Affaire Strauss-Kahn : La lettre du Cabinet de Cyrus R. Vance, Jr à William Taylor et Benjamin Brafman (Text & Sound document)

Cyrus Vance Jr, vendredi 1er juillet 2011, à la sortie du tribunal de Manhattan à New York.   Cyrus Vance Jr, vendredi 1er juillet 2011, à la sortie du tribunal de Manhattan à New York

Voici, traduite en français, la lettre divulguant les informations qui viennent de changer le sort de Dominique Strauss-Kahn dans l’affaire l’opposant à Nafissatou Diallo, la jeune guinéenne de 32 ans, femme de ménage au Sofitel de Mahattan, qui a accusé l’ancien Directeur du FMI d’agression sexuelle et de viol le 14 mai 2011.

Cette lettre, en date du 30 juin, provient du Bureau de Cyrus Roberts Vance, Jr., le procureur du comté de New York qui, chargé de prouver la culpabilité de Dominique Stauss-Kahn, a le 1er juillet 2011 demandé au juge du tribunal pénal de Mahattan de lever le placement en résidence surveillée de DSK. Adressée aux avocats de ce dernier, elle les informe de multiples mensonges avoués par la femme de ménage qui décridibilisent ses accusations.

L’existence de cette lettre est aujourd’hui connue en France.

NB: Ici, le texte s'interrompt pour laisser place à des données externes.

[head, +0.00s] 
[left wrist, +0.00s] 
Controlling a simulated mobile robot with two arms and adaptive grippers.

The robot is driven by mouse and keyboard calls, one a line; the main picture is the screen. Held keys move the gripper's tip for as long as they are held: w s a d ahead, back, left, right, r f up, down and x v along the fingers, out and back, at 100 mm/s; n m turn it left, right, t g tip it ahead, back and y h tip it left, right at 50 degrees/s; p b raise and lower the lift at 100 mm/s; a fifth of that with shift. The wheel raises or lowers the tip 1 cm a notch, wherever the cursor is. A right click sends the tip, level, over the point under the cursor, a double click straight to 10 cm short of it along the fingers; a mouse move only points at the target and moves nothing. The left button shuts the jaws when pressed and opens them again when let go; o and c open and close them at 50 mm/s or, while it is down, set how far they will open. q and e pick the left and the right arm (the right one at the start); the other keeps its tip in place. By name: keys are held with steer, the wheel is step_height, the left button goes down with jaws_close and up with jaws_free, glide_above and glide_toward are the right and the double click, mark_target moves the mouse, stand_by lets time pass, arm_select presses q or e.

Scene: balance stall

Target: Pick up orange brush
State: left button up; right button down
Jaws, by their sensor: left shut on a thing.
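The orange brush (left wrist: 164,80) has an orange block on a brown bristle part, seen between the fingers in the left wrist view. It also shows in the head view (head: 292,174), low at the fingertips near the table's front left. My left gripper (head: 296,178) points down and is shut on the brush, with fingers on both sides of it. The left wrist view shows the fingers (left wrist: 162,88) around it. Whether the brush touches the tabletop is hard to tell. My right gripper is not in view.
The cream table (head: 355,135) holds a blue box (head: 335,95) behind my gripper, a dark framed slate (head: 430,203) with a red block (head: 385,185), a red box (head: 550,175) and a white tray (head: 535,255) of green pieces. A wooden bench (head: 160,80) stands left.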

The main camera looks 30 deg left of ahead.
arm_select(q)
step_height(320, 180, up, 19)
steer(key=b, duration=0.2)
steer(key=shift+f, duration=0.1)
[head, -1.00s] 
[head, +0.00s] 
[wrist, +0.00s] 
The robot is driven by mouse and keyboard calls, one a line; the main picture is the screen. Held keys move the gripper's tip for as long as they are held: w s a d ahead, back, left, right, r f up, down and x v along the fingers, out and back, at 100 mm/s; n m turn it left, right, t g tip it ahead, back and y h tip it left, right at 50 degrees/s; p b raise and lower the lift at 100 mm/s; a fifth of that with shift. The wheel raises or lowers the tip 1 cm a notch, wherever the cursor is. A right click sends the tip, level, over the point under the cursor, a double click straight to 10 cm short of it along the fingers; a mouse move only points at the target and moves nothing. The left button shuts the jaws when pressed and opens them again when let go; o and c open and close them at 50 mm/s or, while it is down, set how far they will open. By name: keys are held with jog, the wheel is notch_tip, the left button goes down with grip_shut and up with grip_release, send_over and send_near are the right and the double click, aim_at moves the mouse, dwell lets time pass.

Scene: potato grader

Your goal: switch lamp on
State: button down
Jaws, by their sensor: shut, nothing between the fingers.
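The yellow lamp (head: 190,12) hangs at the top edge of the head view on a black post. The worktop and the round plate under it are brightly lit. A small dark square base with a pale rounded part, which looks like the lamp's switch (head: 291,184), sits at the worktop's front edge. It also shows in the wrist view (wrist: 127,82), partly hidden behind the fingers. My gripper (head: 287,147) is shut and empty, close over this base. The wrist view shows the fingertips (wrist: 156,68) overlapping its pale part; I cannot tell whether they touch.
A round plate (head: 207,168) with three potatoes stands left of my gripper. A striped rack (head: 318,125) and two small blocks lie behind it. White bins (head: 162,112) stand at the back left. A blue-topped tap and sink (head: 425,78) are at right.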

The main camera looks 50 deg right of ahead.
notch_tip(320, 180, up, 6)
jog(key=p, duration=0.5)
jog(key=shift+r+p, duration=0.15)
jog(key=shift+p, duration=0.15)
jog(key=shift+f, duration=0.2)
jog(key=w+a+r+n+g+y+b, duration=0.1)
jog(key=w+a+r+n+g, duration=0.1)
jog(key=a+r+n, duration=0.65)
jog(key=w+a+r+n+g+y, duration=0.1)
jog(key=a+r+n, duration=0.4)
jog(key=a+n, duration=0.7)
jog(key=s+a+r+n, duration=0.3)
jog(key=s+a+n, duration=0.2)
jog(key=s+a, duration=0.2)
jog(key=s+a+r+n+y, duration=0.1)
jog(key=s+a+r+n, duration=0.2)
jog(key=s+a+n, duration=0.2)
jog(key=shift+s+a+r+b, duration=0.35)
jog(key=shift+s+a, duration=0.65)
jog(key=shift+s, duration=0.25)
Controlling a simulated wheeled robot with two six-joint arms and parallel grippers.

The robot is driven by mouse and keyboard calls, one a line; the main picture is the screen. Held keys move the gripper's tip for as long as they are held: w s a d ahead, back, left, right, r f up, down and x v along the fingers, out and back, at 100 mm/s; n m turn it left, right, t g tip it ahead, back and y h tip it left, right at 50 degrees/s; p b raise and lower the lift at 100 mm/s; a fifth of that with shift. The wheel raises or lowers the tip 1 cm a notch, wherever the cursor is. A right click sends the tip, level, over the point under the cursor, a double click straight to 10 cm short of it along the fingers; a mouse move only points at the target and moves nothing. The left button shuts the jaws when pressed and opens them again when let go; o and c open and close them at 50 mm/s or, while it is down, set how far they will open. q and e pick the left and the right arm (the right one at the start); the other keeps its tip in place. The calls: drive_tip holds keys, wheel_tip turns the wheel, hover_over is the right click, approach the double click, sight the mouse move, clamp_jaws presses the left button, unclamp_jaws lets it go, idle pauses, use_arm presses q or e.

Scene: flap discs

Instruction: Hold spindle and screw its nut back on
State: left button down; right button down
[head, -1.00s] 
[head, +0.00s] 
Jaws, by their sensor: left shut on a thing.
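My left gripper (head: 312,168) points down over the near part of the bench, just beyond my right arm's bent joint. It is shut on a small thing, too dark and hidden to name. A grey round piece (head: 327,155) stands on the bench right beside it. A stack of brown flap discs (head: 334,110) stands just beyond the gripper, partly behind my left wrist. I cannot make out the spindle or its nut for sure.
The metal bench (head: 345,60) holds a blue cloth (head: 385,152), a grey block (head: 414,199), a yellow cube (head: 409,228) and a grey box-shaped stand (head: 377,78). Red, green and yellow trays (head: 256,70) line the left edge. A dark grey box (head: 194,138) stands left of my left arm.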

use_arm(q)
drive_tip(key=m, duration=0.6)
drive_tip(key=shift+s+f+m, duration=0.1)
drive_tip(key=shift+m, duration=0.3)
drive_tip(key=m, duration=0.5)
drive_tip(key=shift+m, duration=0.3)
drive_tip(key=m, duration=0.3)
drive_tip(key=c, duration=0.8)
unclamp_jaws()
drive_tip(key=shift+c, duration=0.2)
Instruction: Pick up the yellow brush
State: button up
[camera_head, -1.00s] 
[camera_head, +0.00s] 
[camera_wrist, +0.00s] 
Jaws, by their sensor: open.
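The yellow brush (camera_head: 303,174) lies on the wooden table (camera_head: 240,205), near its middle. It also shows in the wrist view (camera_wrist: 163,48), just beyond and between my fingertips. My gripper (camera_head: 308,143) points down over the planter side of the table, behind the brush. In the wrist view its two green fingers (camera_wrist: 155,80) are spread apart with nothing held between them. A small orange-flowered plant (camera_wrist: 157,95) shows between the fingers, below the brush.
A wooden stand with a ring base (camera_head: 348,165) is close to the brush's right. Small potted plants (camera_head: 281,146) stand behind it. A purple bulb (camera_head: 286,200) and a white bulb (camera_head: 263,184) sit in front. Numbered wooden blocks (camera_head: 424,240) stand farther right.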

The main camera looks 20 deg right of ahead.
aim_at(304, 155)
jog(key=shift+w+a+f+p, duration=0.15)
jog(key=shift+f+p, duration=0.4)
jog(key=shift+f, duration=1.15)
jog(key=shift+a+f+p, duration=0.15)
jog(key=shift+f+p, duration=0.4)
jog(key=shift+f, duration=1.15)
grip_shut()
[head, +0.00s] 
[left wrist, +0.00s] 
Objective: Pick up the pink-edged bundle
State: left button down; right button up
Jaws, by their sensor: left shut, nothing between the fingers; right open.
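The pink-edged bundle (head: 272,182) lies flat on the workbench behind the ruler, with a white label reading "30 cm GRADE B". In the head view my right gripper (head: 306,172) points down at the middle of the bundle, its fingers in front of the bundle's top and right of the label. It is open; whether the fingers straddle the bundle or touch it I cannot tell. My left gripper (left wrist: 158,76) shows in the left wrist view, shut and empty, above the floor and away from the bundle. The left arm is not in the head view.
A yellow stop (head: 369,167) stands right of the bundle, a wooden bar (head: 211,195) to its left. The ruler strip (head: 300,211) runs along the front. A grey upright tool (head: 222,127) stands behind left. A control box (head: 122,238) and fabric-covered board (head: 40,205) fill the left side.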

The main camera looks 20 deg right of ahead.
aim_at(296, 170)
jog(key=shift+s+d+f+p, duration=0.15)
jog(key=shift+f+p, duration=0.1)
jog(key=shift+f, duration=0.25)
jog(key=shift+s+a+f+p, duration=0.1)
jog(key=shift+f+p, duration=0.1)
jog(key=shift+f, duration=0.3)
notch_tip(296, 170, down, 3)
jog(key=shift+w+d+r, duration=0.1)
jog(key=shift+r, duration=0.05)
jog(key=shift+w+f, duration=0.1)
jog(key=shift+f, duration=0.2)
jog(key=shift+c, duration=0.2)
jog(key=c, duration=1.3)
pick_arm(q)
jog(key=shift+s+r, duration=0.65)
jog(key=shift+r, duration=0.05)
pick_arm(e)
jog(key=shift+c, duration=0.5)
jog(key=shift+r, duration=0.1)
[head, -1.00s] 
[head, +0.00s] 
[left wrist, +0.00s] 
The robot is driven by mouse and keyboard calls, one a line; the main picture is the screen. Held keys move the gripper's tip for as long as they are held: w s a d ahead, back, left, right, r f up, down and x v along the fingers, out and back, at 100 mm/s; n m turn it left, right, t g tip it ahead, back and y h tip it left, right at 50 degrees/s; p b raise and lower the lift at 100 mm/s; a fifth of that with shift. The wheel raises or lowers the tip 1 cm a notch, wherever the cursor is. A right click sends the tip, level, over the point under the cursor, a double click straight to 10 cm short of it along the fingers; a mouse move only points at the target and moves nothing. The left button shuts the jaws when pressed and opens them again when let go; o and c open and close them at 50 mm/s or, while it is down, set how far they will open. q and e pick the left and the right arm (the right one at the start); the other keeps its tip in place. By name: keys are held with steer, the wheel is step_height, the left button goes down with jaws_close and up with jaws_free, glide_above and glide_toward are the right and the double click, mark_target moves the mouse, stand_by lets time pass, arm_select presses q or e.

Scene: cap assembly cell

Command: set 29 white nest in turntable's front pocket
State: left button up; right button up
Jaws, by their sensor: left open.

Mais son contenu, que nous n’avons pas trouvé traduit sur le net, est mal connu. C’est pourquoi nous en proposons ici une traduction d’après l’édition du New York Times du 1er Juillet 2011. Nous accueillerions toute proposition de correction que l’on jugerait nécessaire au regard du texte original que l’on peut télécharger ou lire ou encore écouter ici même, infra.

Depuis la publication de cette lettre, de multiples informations ou pseudo-informations ont circulé sur l’affaire et en particulier sur la victime présumée, Nafissatou Diallo. Nous ne les relayons pas, puisqu’elles n’ont rien d’officiel ni d’établi.

Nous l’avons dit depuis le début : la seule position à adopter vis à vis de cette affaire, comme à l’égard de toute affaire judiciaire en cours, est de laisser travailler la justice, ce qui n'interdit ni d’informer au mieux le public ni de réagir à l’injustice. À ce sujet nous renvoyons à notre article du 15 mai et à certains de ses commentaires, notamment .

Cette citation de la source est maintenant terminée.